Season 1, Episode 4
“Darkness on the Edge of Town”
Over the course of watching the first four episodes of Swamp Thing, it’s become fairly obvious mirroring is a key storytelling element. Flashbacks pair with events unfolding in the present, and similar circumstances shared by characters are a nice tease while we wait for the dots to connect. This being said, I’m still fairly surprised, and quite pleased to say, “Darkness on the Edge of Town” could share roots with the original Swamp Thing television series from the 90s.
With the sick townsfolk in Marais showing significant signs of improvement, a new affliction arises within the bayou. Dark forces lay dormant for only so long, and while the effects start more subtle than the swamp flu, the results make for a hallucinogenic horror-fest. Worst nightmares realized as bad trips just might cause you to have a sleepless night.
Abby receives a key piece of data from Alec in the form of a tissue sample. While studying the cell anomaly that makes up Swamp Thing’s monstrous form, an arrogant Jason Woodrue offers her assistance with the analysis. Abby agrees to an uneasy alliance with the mad scientist, which is equally frustrating and intriguing. It’s one of those times you want to yell at your screen, as if you could influence her decision, but also can’t wait to see what his intentions are with this breakthrough she shouldn’t have handed over.
The Sunderland’s sights are set on the recently orphaned, and now healthy Susie Coyle. It’s made clear early in the episode that they intend on taking her into their care, yet it avoids becoming a boring plot point thanks to the individual motives behind the decision. For Maria, Susie would serve as a surrogate daughter, filling a void left in her heart and home since Shawna passed away. Avery however, views her as a science experiment.
Heads up comic book fans, when it’s Abby’s turn to dance with her inner demons, your heart may explode with joy…or terror. Any way you decide to slice it, be prepared to speculate on what an Arcane family reunion might look like.
I noted “Darkness on the Edge of Town” feels like it pays tribute to its 90s predecessor. The reason for this is, while multiple threads add depth to be discovered down the road, there’s a clear resolution to the threat posed here. The story is properly bookended, and I love that. The majority of episodes from the previous series were stand-alone tales. Sometimes, it’s enjoyable to have the ability to watch something without being bogged down by what came before. Nowadays we stream, binge and never miss a beat. But back when the original aired and you forgot to set your VCR for when you weren’t home, better luck next week buddy.

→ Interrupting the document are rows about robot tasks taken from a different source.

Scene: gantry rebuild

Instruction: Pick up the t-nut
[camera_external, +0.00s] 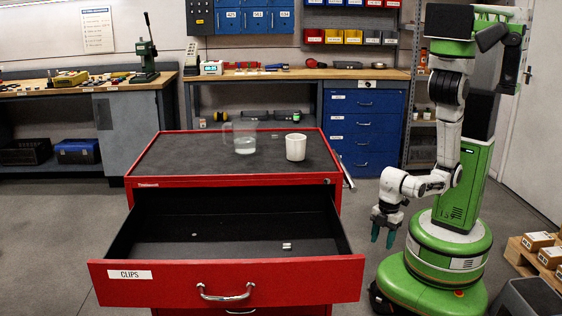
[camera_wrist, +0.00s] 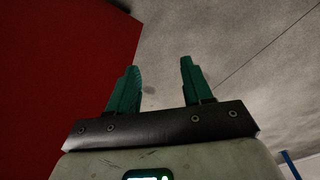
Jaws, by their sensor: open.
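Two small metal pieces lie on the dark floor of the open drawer (camera_external: 230,274): a tiny one (camera_external: 194,235) towards the left and a brighter, larger one (camera_external: 286,245) towards the right. Either could be the t-nut; they are too small to tell. My gripper (camera_external: 383,236) hangs to the right of the drawer, outside it, with its green fingers pointing down. In the wrist view my gripper (camera_wrist: 158,70) has its fingers apart and nothing between them. That view shows a red panel (camera_wrist: 55,70) at left and grey floor, with no t-nut.
The drawer, labelled CLIPS, sticks out of a red cabinet (camera_external: 133,196). On the cabinet's dark top stand a clear jug (camera_external: 245,141) and a white mug (camera_external: 296,147). Cardboard boxes (camera_external: 540,241) sit at the far right. The floor between drawer and my base is clear.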

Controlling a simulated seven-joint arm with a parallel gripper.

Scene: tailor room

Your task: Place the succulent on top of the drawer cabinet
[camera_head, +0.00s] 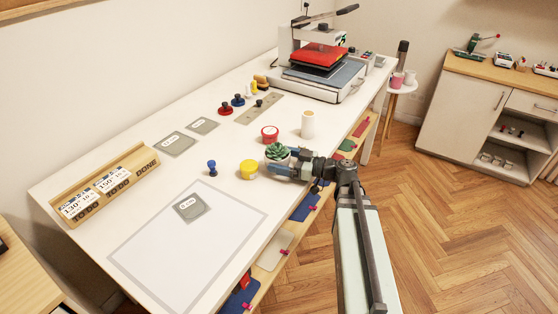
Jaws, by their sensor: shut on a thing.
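The succulent (277,152), a green rosette in a pale pot, is at the right edge of the white table. My gripper (279,168) is at its pot and shut on it, with the arm coming in from the lower right. Most of the pot is hidden by the gripper, and I cannot tell whether it touches the table. A low cabinet (455,107) with a wooden top, a drawer (530,105) and open shelves stands at the far right against the wall.
A heat press (320,65) is at the table's far end. A small stool (399,88) holds pink cups. Bare wooden floor (420,200) lies between table and cabinet.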

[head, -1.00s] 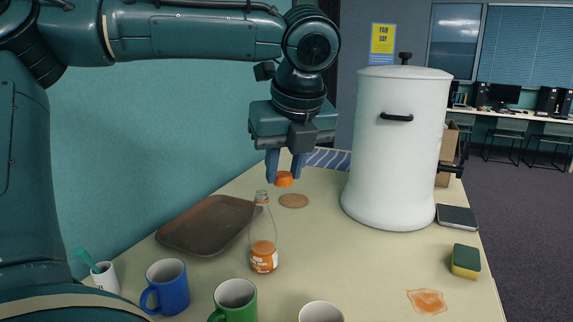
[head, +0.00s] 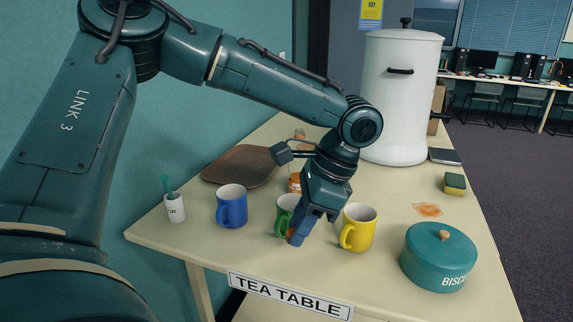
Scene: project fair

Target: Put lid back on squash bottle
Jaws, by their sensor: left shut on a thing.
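My left gripper (head: 306,231) points down at the near side of the tea table, in front of the green mug. It is shut on a small orange lid (head: 290,235), of which only a part shows beside the fingers. The squash bottle (head: 294,183) stands on the table behind the green mug, farther from me than the gripper. It is clear glass with orange squash low in it and a label. My left wrist and gripper hide part of it. The gripper is apart from the bottle. My right gripper is not in view.
A blue mug (head: 232,206), green mug (head: 284,212) and yellow mug (head: 357,228) stand close around the gripper. A teal biscuit tin (head: 438,262) is at the right front. Behind are a brown tray (head: 240,168), a white urn (head: 400,110), a sponge (head: 454,184) and an orange spill (head: 427,210).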

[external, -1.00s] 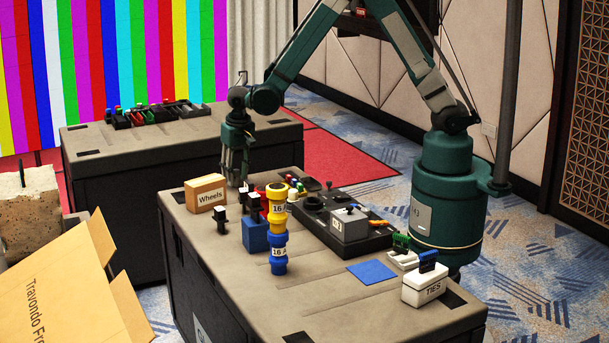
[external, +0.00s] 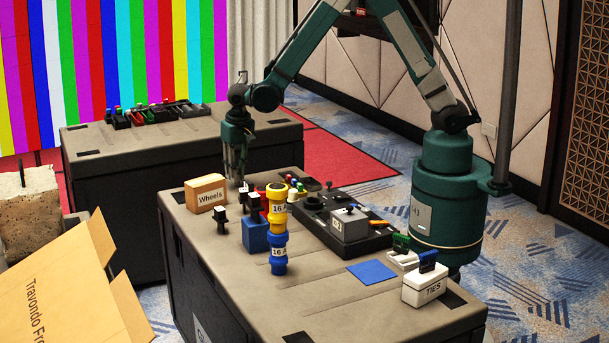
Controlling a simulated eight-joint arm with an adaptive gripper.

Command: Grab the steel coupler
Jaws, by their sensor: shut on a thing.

Breaking news, Derek Mears plays one hell of a Swamp Thing. One of my gripes thus far is how little we’ve seen of the title character. He’s still not hogging the screen by any stretch, but what we do see is fantastic. Mears emotes well through the makeup and allows the man inside the monster to shine. I found myself getting lost in the facial expressions on display, and just how amazing Swamp Thing looks.
This is my favorite episode thus far. Swamp Thing didn’t get any action sequences, but they weren’t required. He perfectly serves his purpose in a well-rounded script. Stunning visuals, spooky bits are spectacular, and the acting performances have an emotional edge. Think I got myself a nasty case of swamp scratch fever, and I like it!